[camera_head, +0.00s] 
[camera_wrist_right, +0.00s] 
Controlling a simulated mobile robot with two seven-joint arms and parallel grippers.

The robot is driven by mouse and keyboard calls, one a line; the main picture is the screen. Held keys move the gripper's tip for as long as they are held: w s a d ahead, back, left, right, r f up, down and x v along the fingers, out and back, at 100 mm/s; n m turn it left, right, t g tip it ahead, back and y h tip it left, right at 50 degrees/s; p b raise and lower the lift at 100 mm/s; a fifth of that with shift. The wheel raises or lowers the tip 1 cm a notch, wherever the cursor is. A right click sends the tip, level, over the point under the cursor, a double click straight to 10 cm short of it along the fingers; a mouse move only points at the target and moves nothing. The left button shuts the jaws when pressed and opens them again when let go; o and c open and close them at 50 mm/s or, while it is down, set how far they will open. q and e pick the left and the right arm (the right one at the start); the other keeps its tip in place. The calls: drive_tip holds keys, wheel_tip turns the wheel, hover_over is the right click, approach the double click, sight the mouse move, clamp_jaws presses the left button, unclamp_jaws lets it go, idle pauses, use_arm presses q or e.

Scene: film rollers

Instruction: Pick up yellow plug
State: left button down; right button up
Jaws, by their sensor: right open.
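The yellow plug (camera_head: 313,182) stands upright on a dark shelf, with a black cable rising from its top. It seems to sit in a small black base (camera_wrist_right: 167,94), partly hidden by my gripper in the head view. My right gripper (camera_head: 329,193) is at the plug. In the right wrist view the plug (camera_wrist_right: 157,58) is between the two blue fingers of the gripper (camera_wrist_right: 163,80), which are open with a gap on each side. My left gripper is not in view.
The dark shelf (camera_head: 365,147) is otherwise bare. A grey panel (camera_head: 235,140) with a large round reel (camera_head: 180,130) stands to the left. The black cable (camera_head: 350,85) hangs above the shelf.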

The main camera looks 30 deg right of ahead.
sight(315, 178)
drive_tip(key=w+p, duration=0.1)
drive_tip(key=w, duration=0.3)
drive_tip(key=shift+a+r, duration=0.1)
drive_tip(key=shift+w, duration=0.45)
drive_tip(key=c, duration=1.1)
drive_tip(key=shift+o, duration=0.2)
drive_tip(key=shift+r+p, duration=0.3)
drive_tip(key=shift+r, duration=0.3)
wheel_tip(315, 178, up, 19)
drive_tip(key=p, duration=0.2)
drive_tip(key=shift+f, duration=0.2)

+ + + +

WHAT YOU HAVE TO DO — Write out exactly the lines from the one with "[camera_wrist_right, +0.00s]" through the one with "Controlling a simulated", including both, and no others.

SOLUTION TO THIS EXERCISE —
[camera_wrist_right, +0.00s] 
Controlling a simulated mobile robot with two seven-joint arms and parallel grippers.

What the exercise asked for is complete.